GOAL ▸ From the line that includes "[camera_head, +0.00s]" to the last line of the records, inclusive, repeat each line exactly.

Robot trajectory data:

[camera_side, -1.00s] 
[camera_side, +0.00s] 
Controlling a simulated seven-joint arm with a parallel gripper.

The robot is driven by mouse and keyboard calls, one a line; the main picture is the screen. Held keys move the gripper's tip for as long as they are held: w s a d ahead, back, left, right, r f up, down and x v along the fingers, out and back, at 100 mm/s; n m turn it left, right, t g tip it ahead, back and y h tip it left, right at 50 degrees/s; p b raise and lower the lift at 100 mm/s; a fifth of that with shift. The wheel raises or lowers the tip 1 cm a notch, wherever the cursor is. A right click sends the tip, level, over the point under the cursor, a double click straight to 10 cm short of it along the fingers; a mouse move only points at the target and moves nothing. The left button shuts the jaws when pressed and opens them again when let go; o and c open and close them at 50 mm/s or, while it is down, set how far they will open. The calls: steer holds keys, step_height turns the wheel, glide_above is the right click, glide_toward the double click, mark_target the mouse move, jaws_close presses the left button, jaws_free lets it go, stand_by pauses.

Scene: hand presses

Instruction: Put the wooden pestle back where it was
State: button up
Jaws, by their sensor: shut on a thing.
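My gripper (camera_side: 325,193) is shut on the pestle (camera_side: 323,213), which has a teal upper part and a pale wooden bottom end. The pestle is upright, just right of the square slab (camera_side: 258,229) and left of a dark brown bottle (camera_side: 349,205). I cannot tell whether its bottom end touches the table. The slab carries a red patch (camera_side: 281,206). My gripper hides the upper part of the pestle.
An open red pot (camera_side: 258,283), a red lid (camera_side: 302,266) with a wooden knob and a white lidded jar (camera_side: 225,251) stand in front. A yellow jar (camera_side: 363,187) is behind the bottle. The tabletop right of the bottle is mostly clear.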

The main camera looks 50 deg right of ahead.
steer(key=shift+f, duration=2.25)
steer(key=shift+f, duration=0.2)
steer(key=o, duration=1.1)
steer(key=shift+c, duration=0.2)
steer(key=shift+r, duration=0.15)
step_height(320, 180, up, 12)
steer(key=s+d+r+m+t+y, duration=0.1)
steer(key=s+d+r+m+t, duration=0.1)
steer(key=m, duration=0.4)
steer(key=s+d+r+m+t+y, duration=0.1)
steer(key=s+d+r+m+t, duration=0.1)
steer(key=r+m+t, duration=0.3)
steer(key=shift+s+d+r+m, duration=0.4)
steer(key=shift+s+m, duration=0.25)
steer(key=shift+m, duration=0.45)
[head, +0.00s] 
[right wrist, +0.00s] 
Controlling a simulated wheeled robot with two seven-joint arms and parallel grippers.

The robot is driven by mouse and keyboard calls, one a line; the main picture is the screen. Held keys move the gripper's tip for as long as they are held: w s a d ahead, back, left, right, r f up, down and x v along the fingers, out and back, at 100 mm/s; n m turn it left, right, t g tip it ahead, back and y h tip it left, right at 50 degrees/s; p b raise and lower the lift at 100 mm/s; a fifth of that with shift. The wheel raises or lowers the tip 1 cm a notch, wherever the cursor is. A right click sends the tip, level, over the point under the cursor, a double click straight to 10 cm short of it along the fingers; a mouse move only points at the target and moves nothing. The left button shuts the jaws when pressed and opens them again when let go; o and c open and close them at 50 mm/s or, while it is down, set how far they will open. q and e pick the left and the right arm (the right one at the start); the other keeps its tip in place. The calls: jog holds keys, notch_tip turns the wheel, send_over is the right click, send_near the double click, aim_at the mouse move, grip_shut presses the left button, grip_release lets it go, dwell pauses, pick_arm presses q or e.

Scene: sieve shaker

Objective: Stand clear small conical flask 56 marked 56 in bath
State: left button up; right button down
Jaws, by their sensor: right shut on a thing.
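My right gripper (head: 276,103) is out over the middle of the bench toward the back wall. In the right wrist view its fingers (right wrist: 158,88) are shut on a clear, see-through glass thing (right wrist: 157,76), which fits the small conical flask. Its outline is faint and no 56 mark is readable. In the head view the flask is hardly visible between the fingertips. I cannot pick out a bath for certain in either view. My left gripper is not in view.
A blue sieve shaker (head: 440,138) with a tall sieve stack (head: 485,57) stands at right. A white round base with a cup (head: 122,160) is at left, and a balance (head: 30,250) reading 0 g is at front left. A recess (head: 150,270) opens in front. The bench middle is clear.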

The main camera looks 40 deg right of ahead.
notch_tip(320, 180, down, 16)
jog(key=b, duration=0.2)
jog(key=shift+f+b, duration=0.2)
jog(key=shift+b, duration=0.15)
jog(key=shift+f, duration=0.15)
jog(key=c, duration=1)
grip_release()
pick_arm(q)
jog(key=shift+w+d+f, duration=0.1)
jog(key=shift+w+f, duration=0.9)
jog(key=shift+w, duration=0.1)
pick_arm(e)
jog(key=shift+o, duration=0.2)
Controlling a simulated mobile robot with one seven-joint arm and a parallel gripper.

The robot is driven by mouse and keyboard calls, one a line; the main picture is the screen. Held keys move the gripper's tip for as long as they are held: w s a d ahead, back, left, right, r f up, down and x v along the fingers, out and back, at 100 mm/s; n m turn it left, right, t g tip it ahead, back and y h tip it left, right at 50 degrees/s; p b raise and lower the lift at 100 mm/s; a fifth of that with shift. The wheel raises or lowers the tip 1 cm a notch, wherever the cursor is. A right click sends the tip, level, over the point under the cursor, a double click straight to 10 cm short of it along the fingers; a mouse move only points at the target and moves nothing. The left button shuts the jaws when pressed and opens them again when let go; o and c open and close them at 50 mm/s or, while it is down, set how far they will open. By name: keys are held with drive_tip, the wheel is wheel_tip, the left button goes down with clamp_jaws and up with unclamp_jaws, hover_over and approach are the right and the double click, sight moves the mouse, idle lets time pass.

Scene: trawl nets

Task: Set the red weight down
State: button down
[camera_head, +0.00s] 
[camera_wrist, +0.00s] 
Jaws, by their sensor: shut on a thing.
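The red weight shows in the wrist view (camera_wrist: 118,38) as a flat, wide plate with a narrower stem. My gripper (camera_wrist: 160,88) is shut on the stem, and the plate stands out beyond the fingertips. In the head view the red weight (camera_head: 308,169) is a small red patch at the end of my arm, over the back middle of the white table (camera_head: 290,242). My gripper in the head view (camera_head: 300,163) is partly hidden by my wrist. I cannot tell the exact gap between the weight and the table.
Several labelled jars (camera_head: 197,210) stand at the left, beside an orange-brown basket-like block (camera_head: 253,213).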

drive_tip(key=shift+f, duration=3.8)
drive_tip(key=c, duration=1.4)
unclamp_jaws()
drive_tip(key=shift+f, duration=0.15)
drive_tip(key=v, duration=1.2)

SOLUTION FOR THIS EXERCISE ▸
[camera_head, +0.00s] 
[camera_wrist, +0.00s] 
Jaws, by their sensor: shut on a thing.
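The red weight shows in the wrist view (camera_wrist: 118,38) as a flat, wide plate with a narrower stem. My gripper (camera_wrist: 160,88) is shut on the stem, and the plate stands out beyond the fingertips. In the head view the red weight (camera_head: 308,169) is a small red patch at the end of my arm, over the back middle of the white table (camera_head: 290,242). My gripper in the head view (camera_head: 300,163) is partly hidden by my wrist. I cannot tell the exact gap between the weight and the table.
Several labelled jars (camera_head: 197,210) stand at the left, beside an orange-brown basket-like block (camera_head: 253,213).

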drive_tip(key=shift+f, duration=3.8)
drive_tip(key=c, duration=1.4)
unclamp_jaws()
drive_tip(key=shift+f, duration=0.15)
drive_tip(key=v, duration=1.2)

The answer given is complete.